NG: Geç kaldık liberal ekonomiye girişte.

Mesela bir fiyat kontrol mekanizması diye bir şey kurduk .

Çok çok yanlıştı bu büyüdü büyüdü devleşti .

Ampul imal ediyoruz o zaman ampulün fiyatını artırmak için

BŞ: Tekfen ampulleri.

NG: Oradan müsaade almamız gerekiyordu.

BŞ: Tekfen ampulde tektir mi diyorduk, bir slogan vardı.

NG: Güneş batar, Tekfen doğar.

BŞ: Güneş batar, Tekfen doğar

NG: Bir taraftan enflasyon var fiyatlar artıyor.

Ama fiyata zam yapamıyorsunuz.

Orası müsaade edecek. 

Orasıda diyorki bana fiyatların arttığına dair evrakları iliştir diyor.

Siz o evrakları iliştiriken mesela toplu sözleşme müzakereleri  yapıyorsun geriye doğru 6 ay uygulaması var onun henüz girmemiş, veya şu mal sipariş ettiniz gümrükte geldi şimdi bunu siz maliyete hemen girmesi lazım.

Çünkü geciktiği taktirde zararına mal satmaya başlıyorsunuz.

Bunu anlatamıyorsunuz onlara.

Ve bazı malların fiyatını gidip aldığımız yerlerden soruyorlar.

Ampulün flamanını ithal ediyoruz.

Acaba fiyatı doğrumudur diye oaraya soruyorlar.

Orası da diyorki bunu Türkiye'de Tekfen yapıyor oraya sorun diyor .

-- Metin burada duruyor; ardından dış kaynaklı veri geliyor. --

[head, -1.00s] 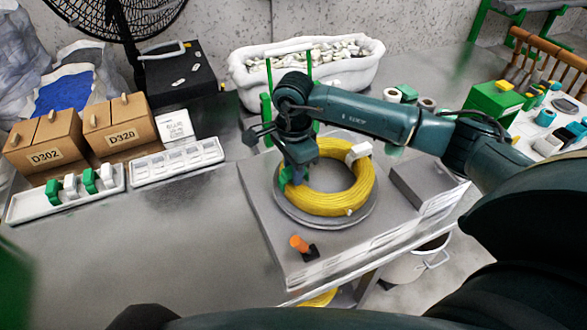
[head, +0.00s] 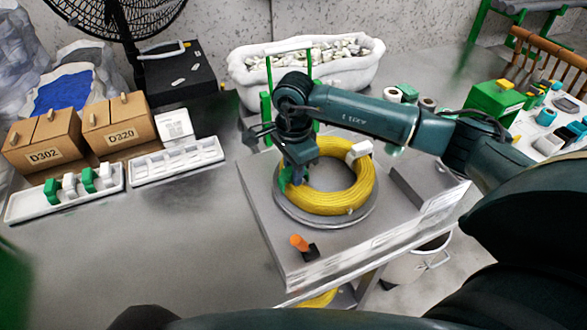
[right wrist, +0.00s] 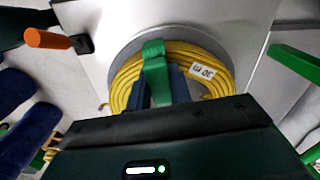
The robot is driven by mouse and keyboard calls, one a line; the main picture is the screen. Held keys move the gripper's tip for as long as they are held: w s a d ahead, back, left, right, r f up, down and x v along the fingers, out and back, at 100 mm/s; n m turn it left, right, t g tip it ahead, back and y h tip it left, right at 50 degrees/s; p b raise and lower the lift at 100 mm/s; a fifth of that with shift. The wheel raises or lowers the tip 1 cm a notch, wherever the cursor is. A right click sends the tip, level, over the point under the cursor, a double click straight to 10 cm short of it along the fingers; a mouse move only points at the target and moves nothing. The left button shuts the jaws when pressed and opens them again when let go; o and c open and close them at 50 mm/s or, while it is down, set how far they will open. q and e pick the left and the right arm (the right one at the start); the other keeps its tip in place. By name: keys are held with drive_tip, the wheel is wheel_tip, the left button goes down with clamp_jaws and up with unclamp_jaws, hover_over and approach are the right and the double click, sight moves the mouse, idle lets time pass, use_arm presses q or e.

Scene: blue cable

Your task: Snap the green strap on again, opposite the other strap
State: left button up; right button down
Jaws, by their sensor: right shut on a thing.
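A coil of yellow cable (head: 355,190) lies flat on a round grey turntable (head: 330,221). The green strap (right wrist: 154,66) crosses the coil's band in the right wrist view. My right gripper (head: 294,176) is over the left side of the coil, shut on the green strap, with its fingers (right wrist: 160,92) on either side of it. The head view shows only a little green there, so I cannot tell whether the strap is snapped closed. A white piece (head: 358,150) sits on the coil's upper right. A white tag reading "30 m" (right wrist: 203,72) shows in the wrist view. My left gripper is out of view.
An orange-handled lever (head: 299,243) stands at the front left of the turntable's bench. A grey block (head: 415,185) lies to the right. At left, a white tray (head: 65,195) holds green and white straps. A white tub (head: 305,75) stands behind.

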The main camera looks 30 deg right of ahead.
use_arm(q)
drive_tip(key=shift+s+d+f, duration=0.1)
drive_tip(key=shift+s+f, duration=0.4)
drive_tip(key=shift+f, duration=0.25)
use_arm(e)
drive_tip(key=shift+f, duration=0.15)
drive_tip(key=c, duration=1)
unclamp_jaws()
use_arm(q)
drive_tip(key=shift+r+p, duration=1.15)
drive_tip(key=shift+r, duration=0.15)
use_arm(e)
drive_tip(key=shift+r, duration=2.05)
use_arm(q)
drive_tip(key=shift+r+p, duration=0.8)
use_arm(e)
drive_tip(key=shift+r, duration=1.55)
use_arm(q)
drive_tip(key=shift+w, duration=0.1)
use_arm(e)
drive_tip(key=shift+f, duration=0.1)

Böyle gülünç şeylerde oluyordu. 

Ama o mekanizma çok yanlıştı.

Orada herkes zarar etti.

Orada sanayici daha az  imalat yaptı.

Ne kadar çok imalat yaparsam o kadar çok zarar ediyorum dedi.

Daha az vergi Verdi.

Maliye zarar etti.

Ve tüketicide daha fazla fiyatla aldı.

Çünkü karaborsaya gitti mal.

Yalnız bir karaborsacı kazandı.

Herkes zarar etti.

Onu hatırlarım ve derimki bu geçikmiş bir karardı.

Liberal ekonomiye Türkiye sonunda gitti ama geciken bir karardı çok çok sıkıntılar bunun dışında yarattı o.

BŞ: Bugünün şartlarında siz yağmur sorusundan bir tanesi bu yerli malı ve yabancı malı konusundaki düşünceniz nedir?  

Çok ithalat yapılıyor diye hep söyleniyor , yerli malı imal etmek artık zorlaşıyor ve rekabet

NG: Bir kere marka bakımından bu marka yabancı marka, bu marka yerli isim diye hiçbir tasvife tabii tutmamak lazım. 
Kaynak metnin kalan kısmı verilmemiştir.